NNMF IN GOOGLE TENSORFLOW AND APACHE SPARK: A COMPARISON STUDY
Abstract
Data mining is no longer a new term as it has been already pervasive in all aspects
of our lives. New computing platforms for specific usages are proposed continuously.
Therefore, the awareness of the characteristics and the capacity of existing and newly
proposed platforms becomes a critical task for researchers and practitioners, who want to
use existing algorithms and also develop new ones on the recent platforms.
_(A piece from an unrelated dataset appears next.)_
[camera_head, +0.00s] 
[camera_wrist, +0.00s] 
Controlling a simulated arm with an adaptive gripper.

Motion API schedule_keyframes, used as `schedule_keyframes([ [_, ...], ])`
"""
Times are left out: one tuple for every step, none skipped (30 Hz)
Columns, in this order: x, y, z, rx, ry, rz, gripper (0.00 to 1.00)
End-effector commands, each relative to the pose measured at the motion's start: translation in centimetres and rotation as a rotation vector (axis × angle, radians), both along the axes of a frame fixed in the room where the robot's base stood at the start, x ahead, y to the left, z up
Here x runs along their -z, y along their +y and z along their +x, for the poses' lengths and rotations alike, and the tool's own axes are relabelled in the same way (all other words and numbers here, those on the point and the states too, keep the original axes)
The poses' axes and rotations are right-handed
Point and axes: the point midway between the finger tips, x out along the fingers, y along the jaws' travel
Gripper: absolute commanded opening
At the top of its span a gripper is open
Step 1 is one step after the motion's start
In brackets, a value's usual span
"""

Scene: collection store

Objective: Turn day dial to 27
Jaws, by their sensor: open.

Particularly, this thesis aims to implement and compare a set of popular matrix
factorization algorithms on recent computing platforms. Specifically, the three matrix
factorization algorithms, including classic Non-negative Matrix Factorization (NNMF),
CUR Matrix Decomposition, and Compact Matrix Decomposition (CMD), are
implemented on the two computing platforms, including Apache Spark and Google
TensorFlow.
As rank k approximation with Singular Value Decomposition (SVD) is an optimal
baseline, both CUR and CMD approximation are less accurate than the SVD
approximation. The experimental result shows that CMD in TensorFlow performs better
in terms of matrix approximation than the other two non-negative matrix factorization
algorithms (NNMF, and CUR) in the same experiment setup. Also, as the number of rows
or columns selected for CUR and CMD increases, the approximation error decreases.